Work out how many lines hold the string "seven". The answer is a single number, nothing more.
------------
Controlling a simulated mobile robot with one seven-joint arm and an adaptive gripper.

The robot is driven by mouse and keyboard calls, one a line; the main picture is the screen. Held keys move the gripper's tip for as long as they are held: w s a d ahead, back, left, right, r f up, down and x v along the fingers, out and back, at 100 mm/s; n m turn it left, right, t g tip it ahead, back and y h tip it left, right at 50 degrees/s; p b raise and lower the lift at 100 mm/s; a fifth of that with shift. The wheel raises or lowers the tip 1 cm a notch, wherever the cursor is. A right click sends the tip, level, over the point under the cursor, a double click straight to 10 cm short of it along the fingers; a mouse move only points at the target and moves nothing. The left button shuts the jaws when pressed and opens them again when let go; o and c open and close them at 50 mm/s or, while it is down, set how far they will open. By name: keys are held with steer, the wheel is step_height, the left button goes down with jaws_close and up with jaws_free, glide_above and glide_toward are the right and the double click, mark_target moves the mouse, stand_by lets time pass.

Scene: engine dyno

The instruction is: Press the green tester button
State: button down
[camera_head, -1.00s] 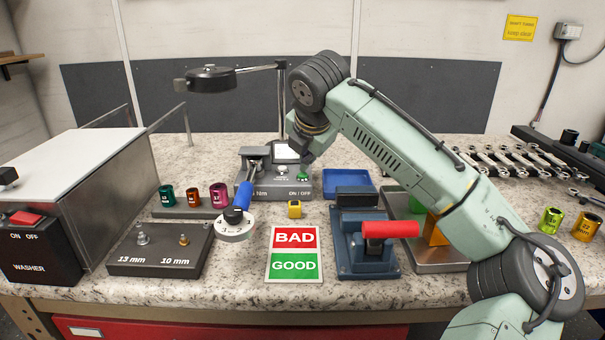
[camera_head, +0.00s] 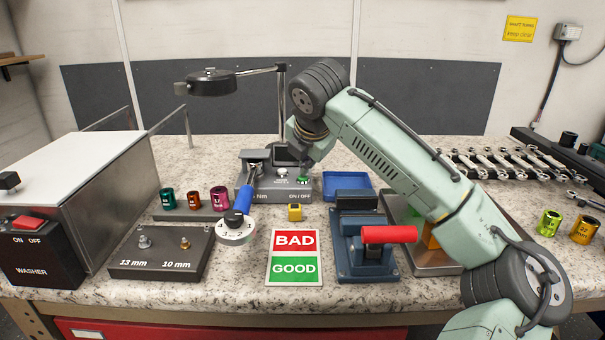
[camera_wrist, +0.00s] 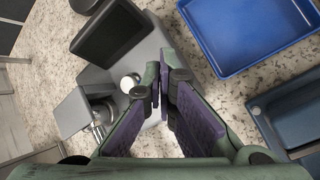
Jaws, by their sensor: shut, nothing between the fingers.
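The grey tester (camera_head: 265,193) stands at the back middle of the bench, marked ON/OFF on its front right. Its green button (camera_head: 303,181) shows just below the end of my arm in the head view. In the wrist view, the tester body (camera_wrist: 152,50) lies under my gripper (camera_wrist: 165,88), with a dark screen (camera_wrist: 108,32) and a white round knob (camera_wrist: 130,82) left of the fingertips. My gripper is shut and empty, its tips over the tester's button side. The fingers hide the green button in the wrist view, so I cannot tell whether they touch it.
A blue tray (camera_head: 348,183) lies right of the tester. A blue-handled tool with a numbered dial (camera_head: 235,228) leans in front. A lamp arm (camera_head: 212,84) hangs behind.

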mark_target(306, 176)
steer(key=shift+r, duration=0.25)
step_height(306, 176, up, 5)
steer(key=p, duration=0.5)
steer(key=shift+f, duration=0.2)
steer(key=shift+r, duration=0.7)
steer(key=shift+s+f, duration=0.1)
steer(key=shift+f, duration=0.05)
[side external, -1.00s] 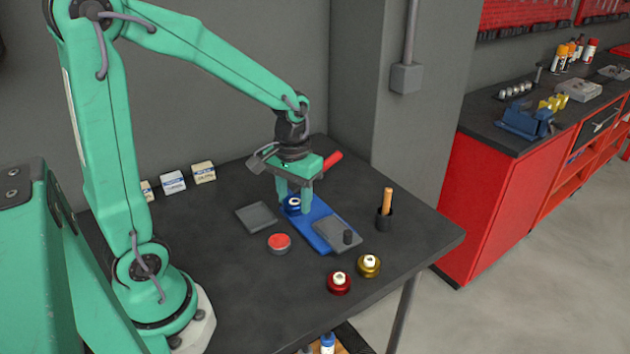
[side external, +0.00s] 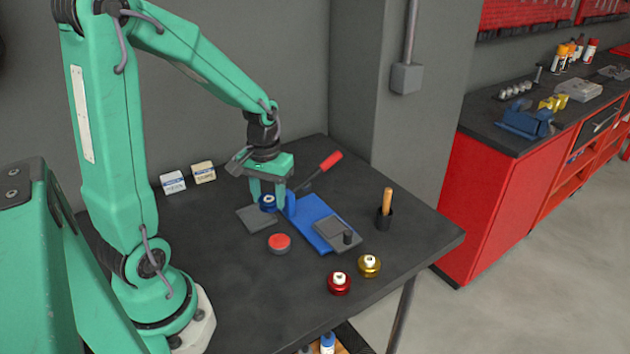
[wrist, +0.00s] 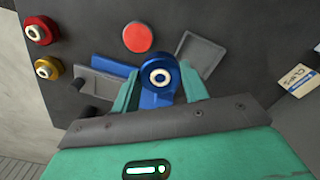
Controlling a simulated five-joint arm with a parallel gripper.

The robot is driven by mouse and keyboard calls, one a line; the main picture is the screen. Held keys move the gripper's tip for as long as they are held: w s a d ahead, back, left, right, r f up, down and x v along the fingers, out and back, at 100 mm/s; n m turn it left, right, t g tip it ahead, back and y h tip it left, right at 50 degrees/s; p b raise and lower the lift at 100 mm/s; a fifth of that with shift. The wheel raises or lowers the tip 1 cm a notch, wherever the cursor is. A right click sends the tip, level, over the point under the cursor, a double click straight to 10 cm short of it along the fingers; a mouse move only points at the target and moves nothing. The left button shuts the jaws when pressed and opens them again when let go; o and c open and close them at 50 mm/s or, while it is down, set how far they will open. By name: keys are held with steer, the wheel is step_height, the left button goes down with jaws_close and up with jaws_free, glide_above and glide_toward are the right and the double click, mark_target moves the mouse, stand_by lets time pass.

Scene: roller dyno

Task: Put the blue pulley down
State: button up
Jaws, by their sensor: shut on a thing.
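The blue pulley (side external: 267,202) has a pale hub with a dark bore. It also shows in the wrist view (wrist: 159,73), between my two green fingertips. My gripper (side external: 268,200) is shut on it, near the right edge of a flat grey tray (side external: 258,222). In the wrist view the tray (wrist: 200,55) lies to the right of the pulley. How high the pulley is above the table is hard to tell.
A blue dyno base (side external: 318,222) with a grey plate, dark roller and red-handled lever (side external: 330,161) stands to the right. A red button (side external: 279,242), red pulley (side external: 339,283), gold pulley (side external: 369,265) and cup with a wooden handle (side external: 386,212) are nearby. Small boxes (side external: 203,172) stand behind.

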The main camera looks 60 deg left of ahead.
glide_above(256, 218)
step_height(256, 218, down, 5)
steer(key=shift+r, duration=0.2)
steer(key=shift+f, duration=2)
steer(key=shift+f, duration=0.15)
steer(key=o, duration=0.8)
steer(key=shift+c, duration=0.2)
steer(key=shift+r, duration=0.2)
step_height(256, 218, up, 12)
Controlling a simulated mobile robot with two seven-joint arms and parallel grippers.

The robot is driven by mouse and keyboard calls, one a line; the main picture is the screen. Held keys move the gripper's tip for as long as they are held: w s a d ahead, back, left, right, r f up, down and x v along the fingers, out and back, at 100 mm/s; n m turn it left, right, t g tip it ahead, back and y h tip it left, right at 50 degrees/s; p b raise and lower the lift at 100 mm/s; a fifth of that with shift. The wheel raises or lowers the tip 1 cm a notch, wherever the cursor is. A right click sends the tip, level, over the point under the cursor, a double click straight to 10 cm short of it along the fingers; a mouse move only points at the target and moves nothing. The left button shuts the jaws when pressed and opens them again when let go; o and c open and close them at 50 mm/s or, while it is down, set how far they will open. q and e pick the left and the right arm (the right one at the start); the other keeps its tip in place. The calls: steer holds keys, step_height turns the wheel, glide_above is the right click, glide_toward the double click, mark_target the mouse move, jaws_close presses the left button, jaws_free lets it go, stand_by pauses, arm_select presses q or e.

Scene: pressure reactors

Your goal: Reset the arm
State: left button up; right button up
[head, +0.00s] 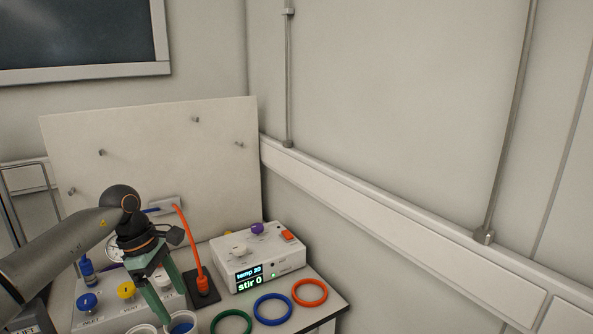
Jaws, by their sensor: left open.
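My left arm comes in from the left edge. Its gripper (178,309) has green fingers that point down and stand apart, with no object seen between them. The fingertips are above or beside white round containers (142,329) at the bottom edge, one with blue inside; I cannot tell whether they touch. Behind the gripper is a light panel with a blue knob (87,301) and a yellow knob (126,290). The arm hides part of that equipment. My right gripper is not in view.
A white control box (262,259) reads "temp 20" and "stir 0". An orange plug and cable (202,281) stand left of it. Green (232,322), blue (273,309) and orange (310,292) rings lie in front. An upright board (160,150) and walls bound the back and right.

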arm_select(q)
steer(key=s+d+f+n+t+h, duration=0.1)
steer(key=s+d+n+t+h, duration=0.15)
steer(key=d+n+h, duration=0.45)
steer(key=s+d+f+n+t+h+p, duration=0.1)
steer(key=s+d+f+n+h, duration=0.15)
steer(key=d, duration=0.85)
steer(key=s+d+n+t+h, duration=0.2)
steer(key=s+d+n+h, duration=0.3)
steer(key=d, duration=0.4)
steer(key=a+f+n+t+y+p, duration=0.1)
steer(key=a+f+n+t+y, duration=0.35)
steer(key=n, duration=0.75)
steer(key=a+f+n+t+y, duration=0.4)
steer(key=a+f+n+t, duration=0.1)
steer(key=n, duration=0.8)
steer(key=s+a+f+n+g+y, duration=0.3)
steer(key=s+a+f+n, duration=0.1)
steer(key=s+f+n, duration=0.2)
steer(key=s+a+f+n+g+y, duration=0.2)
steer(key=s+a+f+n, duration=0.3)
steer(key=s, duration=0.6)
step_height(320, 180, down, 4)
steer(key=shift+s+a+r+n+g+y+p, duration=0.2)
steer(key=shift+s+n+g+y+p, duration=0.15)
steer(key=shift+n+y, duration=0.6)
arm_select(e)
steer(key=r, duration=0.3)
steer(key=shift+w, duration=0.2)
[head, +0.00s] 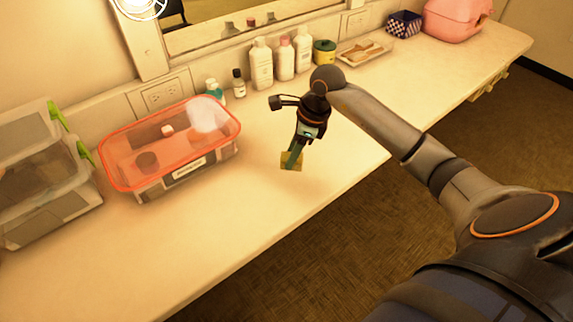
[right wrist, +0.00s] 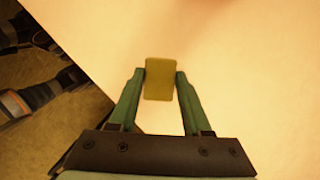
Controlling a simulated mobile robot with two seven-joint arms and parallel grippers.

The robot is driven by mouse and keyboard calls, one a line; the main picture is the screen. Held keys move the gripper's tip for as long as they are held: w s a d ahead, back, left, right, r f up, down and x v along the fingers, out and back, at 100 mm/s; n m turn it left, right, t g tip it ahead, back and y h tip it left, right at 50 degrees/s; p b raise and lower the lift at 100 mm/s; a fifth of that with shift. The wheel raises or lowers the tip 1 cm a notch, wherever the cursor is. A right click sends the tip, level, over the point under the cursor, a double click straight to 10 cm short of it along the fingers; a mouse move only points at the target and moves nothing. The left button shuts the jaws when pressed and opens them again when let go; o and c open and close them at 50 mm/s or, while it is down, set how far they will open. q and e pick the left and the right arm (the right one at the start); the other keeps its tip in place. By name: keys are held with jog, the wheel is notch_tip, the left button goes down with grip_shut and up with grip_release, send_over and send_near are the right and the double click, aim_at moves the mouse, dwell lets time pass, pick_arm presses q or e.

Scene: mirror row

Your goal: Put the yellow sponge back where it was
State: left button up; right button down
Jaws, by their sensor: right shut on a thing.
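The yellow sponge (head: 291,163) is at the fingertips of my right gripper (head: 296,155), over the counter near its front edge. The right wrist view shows the sponge (right wrist: 160,78) between the two green fingers of the gripper (right wrist: 160,88), which are shut on it. I cannot tell from these views whether the sponge touches the counter or is held just above it. My left gripper is not in view.
The counter (head: 240,220) is clear around the sponge. A clear bin with an orange rim (head: 120,190) stands to the left, with stacked clear boxes (head: 45,215) beyond it. Several bottles (head: 262,65), a tray (head: 364,52) and a pink case (head: 452,20) line the back.

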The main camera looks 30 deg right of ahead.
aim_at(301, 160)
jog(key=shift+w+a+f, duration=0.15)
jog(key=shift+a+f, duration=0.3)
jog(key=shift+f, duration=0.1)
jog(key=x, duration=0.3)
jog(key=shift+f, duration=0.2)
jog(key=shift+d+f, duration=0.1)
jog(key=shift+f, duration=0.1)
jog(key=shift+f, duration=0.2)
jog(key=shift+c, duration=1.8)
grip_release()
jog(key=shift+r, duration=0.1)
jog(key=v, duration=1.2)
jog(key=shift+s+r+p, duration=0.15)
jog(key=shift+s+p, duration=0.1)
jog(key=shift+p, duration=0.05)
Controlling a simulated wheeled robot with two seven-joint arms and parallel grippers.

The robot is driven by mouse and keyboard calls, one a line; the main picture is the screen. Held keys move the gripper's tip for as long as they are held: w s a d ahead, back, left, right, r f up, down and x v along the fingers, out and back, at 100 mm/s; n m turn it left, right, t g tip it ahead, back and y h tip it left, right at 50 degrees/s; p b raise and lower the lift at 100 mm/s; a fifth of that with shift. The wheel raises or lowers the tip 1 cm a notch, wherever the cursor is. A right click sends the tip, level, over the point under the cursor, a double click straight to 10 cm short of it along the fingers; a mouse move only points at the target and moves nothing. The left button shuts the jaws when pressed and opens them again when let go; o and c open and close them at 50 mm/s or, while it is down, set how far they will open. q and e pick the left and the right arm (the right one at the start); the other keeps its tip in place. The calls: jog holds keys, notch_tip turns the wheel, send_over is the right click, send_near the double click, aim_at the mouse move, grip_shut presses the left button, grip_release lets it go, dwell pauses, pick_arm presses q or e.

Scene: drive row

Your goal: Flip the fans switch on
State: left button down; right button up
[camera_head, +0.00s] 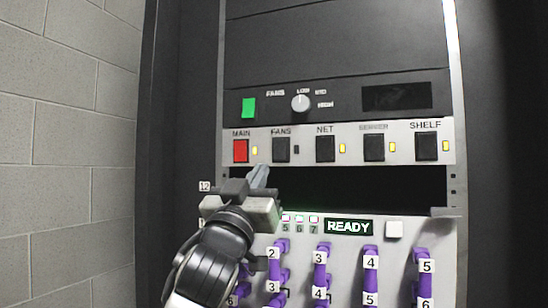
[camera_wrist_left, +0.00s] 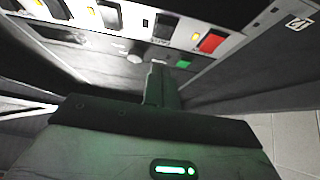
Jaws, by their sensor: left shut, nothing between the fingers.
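The fans switch (camera_head: 281,149) is a black rocker under the label FANS in the grey switch strip. The small lamp (camera_head: 297,149) at its right is dark. The switch also shows in the left wrist view (camera_wrist_left: 163,28), at the top right beside the red one. My left gripper (camera_head: 262,170) is shut and empty. Its fingertips are just below the strip, down and left of the fans switch, and appear apart from it. The closed fingers also show in the left wrist view (camera_wrist_left: 155,78). My right gripper is not in view.
The red main switch (camera_head: 240,151) is left of the fans switch, its lamp lit amber. Net (camera_head: 325,149), another black switch (camera_head: 374,148) and shelf (camera_head: 426,147) have lit lamps. A fans knob (camera_head: 300,103) is above. A dark open slot and purple-handled modules (camera_head: 323,262) are below.

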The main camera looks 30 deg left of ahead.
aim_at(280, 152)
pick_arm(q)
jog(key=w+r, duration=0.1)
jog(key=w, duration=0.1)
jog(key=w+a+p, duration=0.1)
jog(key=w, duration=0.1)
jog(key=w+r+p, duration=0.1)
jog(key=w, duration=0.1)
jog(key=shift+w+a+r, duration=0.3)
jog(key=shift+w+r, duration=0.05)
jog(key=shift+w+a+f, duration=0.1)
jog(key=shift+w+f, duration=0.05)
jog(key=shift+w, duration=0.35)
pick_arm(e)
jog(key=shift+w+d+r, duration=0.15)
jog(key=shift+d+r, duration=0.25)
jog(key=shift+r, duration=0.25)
------------
=== Solution ===
4